Por Ana Flávia Carvalho e

Diego Amaro de Almeida

Risoleta Leitão de Castro Lima, filha dos Barões de Castro Lima, nasceu em Lorena, no dia 10 de fevereiro de 1861, e faleceu no Rio de Janeiro, no dia 06 de agosto de 1895.

Filha de duas famílias da mais alta aristocracia valeparaibana – do lado paterno, os condes e barões da Vila de Lorena; do lado materno, os Gomes Leitão da Vila de Jacareí. Desta última, as marcas dos sofrimentos vividos pelas mulheres vinham acompanhadas da lenda urbana de uma tia emparedada pelo seu avô, o Coronel João da Costa Gomes Leitão. Silenciada em vida e morte, a tia teve um final violento; a sobrinha, não muito distante de sua antepassada, caminhou para um final de silêncio e dor, fruto de uma tuberculose pulmonar que não cessava.

No decorrer das nossas pesquisas, encontramos várias histórias de mulheres que se tornaram fantasmas. E o interessante deste fato é que a maioria daquelas que estudamos até aqui parecem ter se tornado fantasmas quando, de alguma forma, romperam com as amarras do seu tempo. No entanto, quando pesquisamos senhoras como D. Risoleta de Moreira Lima, percebemos outro tipo de fantasma. Aquele nome que sabemos que viveu, mas que possui poucas evidências, parecendo que não existiu, e, assim, não é mais do que uma lenda.

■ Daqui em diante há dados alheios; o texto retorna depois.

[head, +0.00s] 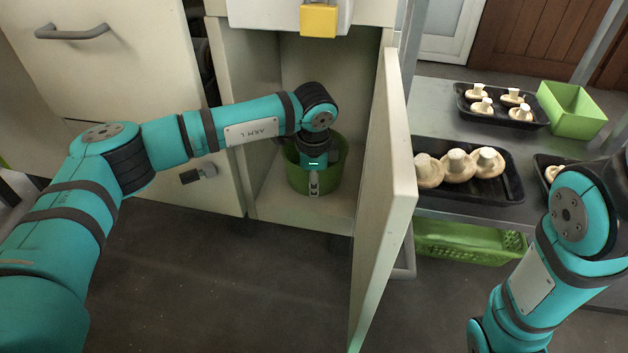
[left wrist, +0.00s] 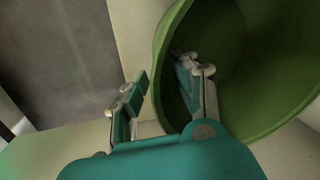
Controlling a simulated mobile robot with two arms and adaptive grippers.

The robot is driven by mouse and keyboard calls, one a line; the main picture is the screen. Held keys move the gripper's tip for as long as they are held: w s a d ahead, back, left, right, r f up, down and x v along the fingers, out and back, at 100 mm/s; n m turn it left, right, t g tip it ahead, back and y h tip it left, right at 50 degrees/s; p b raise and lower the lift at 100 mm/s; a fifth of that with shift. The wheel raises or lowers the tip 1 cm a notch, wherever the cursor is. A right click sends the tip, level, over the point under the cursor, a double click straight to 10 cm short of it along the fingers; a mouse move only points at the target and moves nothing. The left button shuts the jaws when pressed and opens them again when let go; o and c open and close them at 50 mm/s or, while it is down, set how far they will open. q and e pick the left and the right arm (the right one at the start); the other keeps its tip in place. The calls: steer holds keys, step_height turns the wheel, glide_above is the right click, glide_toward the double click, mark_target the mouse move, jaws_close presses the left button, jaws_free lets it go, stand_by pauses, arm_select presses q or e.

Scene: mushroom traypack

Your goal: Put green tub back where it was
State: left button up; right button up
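The green tub (head: 330,177) stands upright on the floor of the open cabinet. My left gripper (head: 314,183) is at the near side of the tub and partly covers it. In the left wrist view, the tub (left wrist: 270,70) opens toward the camera. My left gripper (left wrist: 163,80) straddles its rim, one finger inside the tub and the other outside. The fingers are spread, with a visible gap between the outer finger and the wall. The right arm shows at the right of the head view, but its gripper is not visible.
The cabinet door (head: 383,205) stands open just right of the tub. A yellow block (head: 318,20) shows above the opening. On the grey table (head: 440,115) at right are black trays of mushrooms (head: 505,188) and a green box (head: 571,110). A green basket (head: 465,243) sits below.

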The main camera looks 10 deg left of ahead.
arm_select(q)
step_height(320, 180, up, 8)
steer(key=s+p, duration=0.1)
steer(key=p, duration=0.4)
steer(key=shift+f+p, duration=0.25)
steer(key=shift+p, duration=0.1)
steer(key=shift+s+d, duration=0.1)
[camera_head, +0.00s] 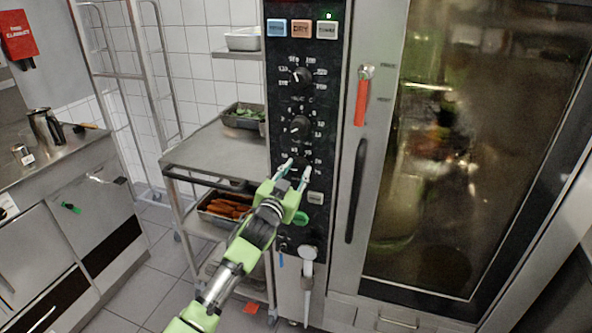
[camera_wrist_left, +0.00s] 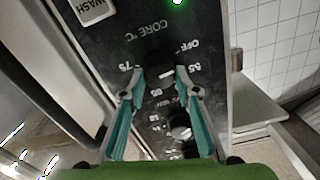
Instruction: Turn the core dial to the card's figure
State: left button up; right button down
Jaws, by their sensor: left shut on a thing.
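The core dial (camera_wrist_left: 161,76) is a dark knob in the left wrist view, under the print "CORE °C". Marks OFF, 55, 65 and 75 stand around it. My left gripper (camera_head: 297,170) is at the lower dial of the oven's black control panel (camera_head: 292,219) in the head view. Its fingertips (camera_wrist_left: 160,82) are shut on the dial, one on each side. The fingers hide much of the knob, and I cannot read where it points. I cannot make out a card with a figure. My right gripper is not in view.
Two more dials, an upper one (camera_head: 300,76) and a middle one (camera_head: 299,127), sit above on the panel. The oven door handle (camera_head: 356,190) is close on the right. A steel trolley (camera_head: 215,158) with food trays stands close on the left.

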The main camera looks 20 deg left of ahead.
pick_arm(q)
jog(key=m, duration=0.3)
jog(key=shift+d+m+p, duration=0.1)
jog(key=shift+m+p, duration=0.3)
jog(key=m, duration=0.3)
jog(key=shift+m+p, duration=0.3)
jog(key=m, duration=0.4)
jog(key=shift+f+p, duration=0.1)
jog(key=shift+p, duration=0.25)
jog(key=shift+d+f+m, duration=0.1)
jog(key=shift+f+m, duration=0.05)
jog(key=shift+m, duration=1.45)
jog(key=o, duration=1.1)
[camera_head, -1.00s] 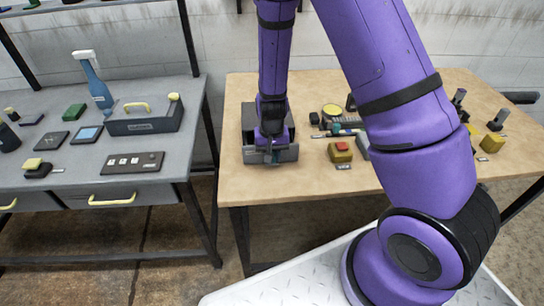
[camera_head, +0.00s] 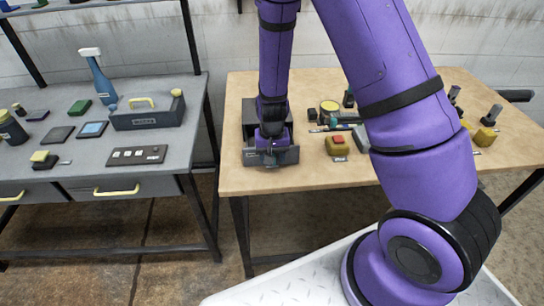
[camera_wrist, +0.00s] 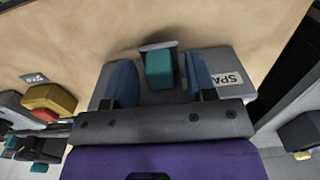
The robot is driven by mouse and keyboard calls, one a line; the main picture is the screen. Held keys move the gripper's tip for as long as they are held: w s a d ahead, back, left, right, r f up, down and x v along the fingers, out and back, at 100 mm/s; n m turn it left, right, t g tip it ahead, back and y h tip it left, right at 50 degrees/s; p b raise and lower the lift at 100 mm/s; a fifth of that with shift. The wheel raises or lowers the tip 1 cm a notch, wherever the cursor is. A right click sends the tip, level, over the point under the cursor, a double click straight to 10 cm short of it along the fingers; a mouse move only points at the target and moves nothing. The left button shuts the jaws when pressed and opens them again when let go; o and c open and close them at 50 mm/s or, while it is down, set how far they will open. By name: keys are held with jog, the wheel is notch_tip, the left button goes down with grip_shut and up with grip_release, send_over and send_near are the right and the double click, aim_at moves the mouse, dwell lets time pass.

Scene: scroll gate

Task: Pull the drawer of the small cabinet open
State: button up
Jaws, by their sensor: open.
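The small dark grey cabinet (camera_head: 249,113) stands at the left of the wooden table. Its drawer front (camera_head: 286,157) stands forward of the body, towards the table's front edge, and also shows in the wrist view (camera_wrist: 240,62) with a partly visible "SPA" label. A teal block with a pale grey bar, apparently the handle (camera_wrist: 159,68), sticks out from the front. My gripper (camera_head: 270,150) is over the drawer; in the wrist view its two blue fingers (camera_wrist: 161,78) are apart, one on each side of the teal block, with visible gaps. My gripper hides much of the cabinet.
A yellow block with a red top (camera_head: 337,144) and several small items lie right of the cabinet on the wooden table (camera_head: 290,188). The table in front of the cabinet is clear. A grey workbench (camera_head: 80,170) with a toolbox (camera_head: 147,115) stands left, across a gap.

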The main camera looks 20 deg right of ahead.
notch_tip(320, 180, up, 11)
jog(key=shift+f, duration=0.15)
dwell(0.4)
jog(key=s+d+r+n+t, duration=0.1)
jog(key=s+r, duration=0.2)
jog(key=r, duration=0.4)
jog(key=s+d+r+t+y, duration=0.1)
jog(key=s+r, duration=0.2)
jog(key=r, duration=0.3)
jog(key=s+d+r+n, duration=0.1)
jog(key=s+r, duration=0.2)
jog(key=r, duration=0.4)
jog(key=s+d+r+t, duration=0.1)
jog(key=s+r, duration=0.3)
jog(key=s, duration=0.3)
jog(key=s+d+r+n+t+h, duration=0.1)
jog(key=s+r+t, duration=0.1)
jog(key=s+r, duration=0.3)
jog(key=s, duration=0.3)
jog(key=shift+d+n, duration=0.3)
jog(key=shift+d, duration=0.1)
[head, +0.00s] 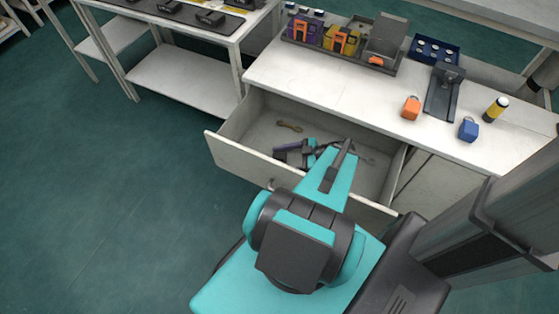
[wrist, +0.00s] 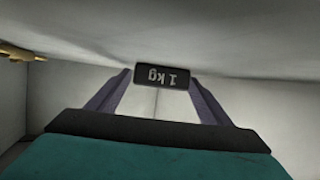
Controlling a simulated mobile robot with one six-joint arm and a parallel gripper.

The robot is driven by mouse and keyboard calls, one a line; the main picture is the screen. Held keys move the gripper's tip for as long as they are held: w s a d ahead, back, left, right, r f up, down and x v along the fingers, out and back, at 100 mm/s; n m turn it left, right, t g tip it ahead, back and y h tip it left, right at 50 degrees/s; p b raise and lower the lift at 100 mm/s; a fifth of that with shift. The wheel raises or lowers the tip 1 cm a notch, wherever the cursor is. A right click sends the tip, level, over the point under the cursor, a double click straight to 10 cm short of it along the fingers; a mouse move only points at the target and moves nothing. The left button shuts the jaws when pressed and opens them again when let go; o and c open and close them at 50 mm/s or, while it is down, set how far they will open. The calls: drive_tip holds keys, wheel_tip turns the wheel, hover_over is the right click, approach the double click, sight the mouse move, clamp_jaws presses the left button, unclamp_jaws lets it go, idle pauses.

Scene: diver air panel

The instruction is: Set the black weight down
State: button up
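The black weight (wrist: 162,77), marked "1 kg", shows upside down in the wrist view between the tips of my two fingers. My gripper (wrist: 161,80) is shut on it, with a finger against each side. In the head view my gripper (head: 291,154) is inside the open drawer (head: 228,151), low over its floor. The weight cannot be made out clearly there among the finger parts. I cannot tell whether its underside touches the drawer floor.
The worktop (head: 330,77) above holds a rack, a blue tray (head: 433,50), an orange block (head: 411,107) and a blue block (head: 468,129). The drawer's left part is clear.

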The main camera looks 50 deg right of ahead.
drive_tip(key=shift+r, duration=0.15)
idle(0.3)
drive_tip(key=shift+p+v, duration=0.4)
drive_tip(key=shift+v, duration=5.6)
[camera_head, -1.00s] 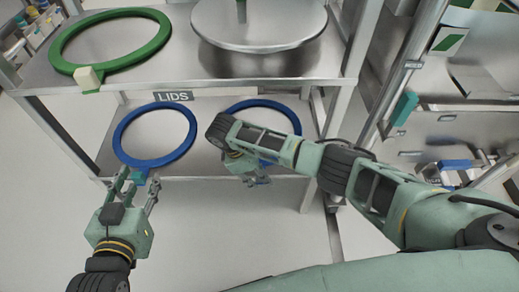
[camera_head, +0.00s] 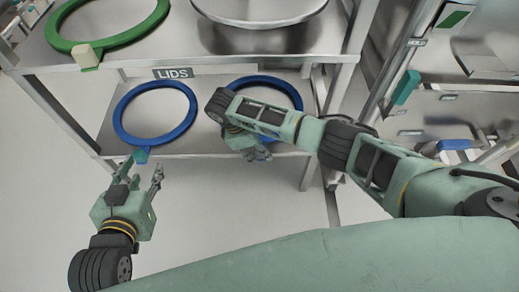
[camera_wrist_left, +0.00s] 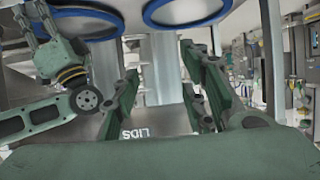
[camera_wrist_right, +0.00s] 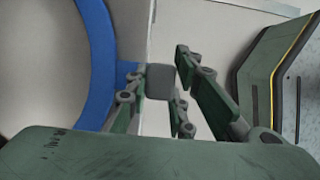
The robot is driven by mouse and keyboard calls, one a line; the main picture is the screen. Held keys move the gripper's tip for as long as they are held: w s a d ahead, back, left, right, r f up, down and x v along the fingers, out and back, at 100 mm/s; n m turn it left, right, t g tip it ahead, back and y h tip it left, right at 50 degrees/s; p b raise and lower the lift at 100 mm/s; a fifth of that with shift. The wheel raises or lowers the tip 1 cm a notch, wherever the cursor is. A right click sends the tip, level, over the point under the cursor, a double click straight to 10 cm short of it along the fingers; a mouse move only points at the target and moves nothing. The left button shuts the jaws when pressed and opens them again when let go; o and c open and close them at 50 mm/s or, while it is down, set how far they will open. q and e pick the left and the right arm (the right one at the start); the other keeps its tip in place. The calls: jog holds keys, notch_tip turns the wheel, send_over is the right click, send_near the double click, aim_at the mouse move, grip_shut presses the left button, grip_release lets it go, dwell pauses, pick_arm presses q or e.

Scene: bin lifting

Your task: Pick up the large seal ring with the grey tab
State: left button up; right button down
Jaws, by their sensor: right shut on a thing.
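A blue seal ring (camera_head: 289,90) is at the right of the lower shelf. My right arm hides part of it in the head view. In the right wrist view, the blue ring (camera_wrist_right: 101,60) has a grey tab (camera_wrist_right: 160,82) between my right fingers. My right gripper (camera_wrist_right: 160,100) is shut on this tab; its fingers (camera_head: 258,152) are at the shelf's front edge. A second blue ring (camera_head: 120,108) with a teal-blue tab (camera_head: 141,156) lies on the left. My left gripper (camera_head: 143,168) is open and empty, just in front of that tab.
A green ring (camera_head: 62,45) with a cream tab (camera_head: 87,54) and a round metal lid (camera_head: 260,8) are on the upper shelf. The lower shelf (camera_head: 205,142) is under the "LIDS" label (camera_head: 173,73). A shelf post (camera_head: 312,170) stands right of my right gripper. The floor in front is clear.

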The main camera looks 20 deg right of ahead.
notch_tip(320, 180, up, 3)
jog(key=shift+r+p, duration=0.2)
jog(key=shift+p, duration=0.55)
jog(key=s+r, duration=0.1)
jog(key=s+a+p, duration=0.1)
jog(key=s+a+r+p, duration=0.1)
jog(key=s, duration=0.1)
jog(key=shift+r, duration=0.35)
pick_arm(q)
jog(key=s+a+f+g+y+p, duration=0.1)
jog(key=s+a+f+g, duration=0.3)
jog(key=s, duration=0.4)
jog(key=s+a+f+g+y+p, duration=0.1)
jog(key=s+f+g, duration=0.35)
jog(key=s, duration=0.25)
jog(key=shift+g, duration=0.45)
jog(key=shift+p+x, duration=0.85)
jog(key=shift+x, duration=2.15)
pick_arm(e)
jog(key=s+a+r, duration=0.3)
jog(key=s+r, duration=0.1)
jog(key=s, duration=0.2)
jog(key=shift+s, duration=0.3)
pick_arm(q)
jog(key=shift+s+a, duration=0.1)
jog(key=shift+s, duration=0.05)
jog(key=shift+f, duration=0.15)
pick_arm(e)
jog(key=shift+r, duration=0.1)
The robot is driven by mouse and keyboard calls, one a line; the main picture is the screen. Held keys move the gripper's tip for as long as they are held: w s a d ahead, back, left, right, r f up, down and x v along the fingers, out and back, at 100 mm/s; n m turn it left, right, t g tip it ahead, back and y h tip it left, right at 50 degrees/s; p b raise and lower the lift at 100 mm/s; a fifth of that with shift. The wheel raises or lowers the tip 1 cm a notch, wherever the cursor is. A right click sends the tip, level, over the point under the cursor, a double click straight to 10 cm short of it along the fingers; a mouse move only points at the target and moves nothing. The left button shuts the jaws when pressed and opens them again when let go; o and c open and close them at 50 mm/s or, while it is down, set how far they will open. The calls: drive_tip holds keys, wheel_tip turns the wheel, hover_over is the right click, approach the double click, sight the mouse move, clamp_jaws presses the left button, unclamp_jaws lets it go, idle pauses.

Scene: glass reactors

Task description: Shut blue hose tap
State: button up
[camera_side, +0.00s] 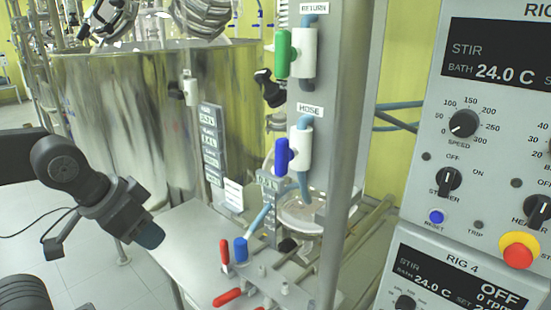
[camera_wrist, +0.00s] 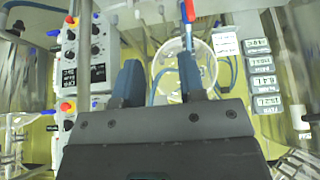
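The blue hose tap shows in the side view under the HOSE label (camera_side: 310,109). Its blue handle (camera_side: 282,155) stands upright on the left of a white valve body (camera_side: 300,148), in line with the blue hose (camera_side: 304,184). My gripper (camera_side: 150,236) is left of and lower than the tap, well apart from it and touching nothing. In the wrist view its two fingers (camera_wrist: 160,82) are apart, with nothing held between them. A blue and red piece (camera_wrist: 188,12) shows beyond the right finger; I cannot tell whether it is this tap.
A green-handled tap (camera_side: 283,53) sits above, under the RETURN label. A metal post (camera_side: 350,130) stands right of the taps. Below are red handles (camera_side: 227,297) and a blue fitting (camera_side: 241,250). A large steel vessel (camera_side: 130,120) stands behind my arm. Control panels (camera_side: 480,110) are at right.

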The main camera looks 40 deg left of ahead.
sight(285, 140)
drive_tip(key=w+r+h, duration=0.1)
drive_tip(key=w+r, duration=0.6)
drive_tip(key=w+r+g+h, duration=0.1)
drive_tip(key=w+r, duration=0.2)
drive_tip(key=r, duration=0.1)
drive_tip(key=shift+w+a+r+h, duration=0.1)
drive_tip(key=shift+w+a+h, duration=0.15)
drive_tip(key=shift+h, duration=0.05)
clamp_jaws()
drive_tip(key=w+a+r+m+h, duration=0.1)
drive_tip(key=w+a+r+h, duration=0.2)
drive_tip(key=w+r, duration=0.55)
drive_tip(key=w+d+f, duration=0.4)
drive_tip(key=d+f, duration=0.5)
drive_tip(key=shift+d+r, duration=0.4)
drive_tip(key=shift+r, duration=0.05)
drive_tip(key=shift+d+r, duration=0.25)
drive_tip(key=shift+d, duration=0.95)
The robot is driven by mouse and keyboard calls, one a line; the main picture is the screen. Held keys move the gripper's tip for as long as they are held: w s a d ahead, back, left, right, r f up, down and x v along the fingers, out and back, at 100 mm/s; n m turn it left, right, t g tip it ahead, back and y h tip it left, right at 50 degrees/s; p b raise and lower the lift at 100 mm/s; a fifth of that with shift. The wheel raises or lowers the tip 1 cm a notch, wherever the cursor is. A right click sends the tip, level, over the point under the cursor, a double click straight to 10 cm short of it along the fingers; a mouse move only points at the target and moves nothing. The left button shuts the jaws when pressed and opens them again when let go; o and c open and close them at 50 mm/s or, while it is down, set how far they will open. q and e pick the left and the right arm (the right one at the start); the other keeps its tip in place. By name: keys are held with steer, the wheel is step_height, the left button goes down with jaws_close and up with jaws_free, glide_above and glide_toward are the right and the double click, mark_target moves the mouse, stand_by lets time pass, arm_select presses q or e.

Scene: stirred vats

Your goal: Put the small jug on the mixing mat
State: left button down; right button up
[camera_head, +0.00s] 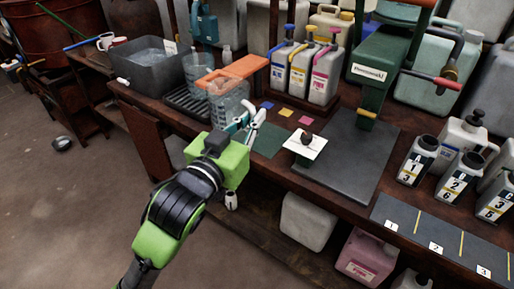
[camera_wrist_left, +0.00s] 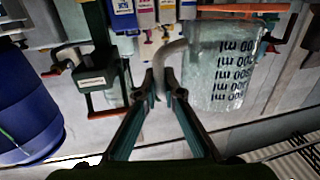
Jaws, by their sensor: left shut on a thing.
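The small jug (camera_head: 229,103) is clear, with dark ml markings that show in the left wrist view (camera_wrist_left: 217,70). My left gripper (camera_head: 246,122) is at its near right side, shut on the jug's handle (camera_wrist_left: 170,62). Part of the jug is hidden behind the gripper. I cannot tell whether its base touches the bench. A dark green mat (camera_head: 269,143), which looks like the mixing mat, lies bare on the bench just right of the gripper. My right gripper is not in view.
Another clear jug (camera_head: 197,69) stands behind, near a black rack (camera_head: 181,102) and grey basin (camera_head: 150,72). An orange bar (camera_head: 243,67) is close behind the held jug.

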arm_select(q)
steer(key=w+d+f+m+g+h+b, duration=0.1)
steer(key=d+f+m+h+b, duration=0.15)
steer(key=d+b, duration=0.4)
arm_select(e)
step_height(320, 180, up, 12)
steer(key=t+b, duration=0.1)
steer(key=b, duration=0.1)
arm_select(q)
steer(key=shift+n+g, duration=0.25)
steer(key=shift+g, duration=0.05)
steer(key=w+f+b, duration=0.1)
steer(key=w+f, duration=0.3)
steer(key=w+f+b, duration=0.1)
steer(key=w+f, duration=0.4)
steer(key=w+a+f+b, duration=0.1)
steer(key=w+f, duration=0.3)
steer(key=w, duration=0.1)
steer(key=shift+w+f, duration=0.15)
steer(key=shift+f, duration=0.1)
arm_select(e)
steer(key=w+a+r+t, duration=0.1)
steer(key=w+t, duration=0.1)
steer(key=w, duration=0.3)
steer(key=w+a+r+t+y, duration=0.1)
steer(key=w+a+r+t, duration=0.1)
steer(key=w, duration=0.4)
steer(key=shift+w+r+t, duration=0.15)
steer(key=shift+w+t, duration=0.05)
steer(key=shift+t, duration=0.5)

No caso de D. Risoleta, percebemos que ela ficou à “sombra” dos feitos do marido, o Conde de Moreira Lima, o que acabava sendo mais comum em seu tempo, devido às leis que legaram aos homens plenos poderes sobre as mulheres. Ainda assim sabemos que na vida cotidiana as coisas podem ser de outro jeito, e no caso de Risoleta talvez tenha aceitado a submissão por respeitar as normas de conduta moral de sua época ou simplesmente por não ter opção, sendo a ela negado o espaço para atuação.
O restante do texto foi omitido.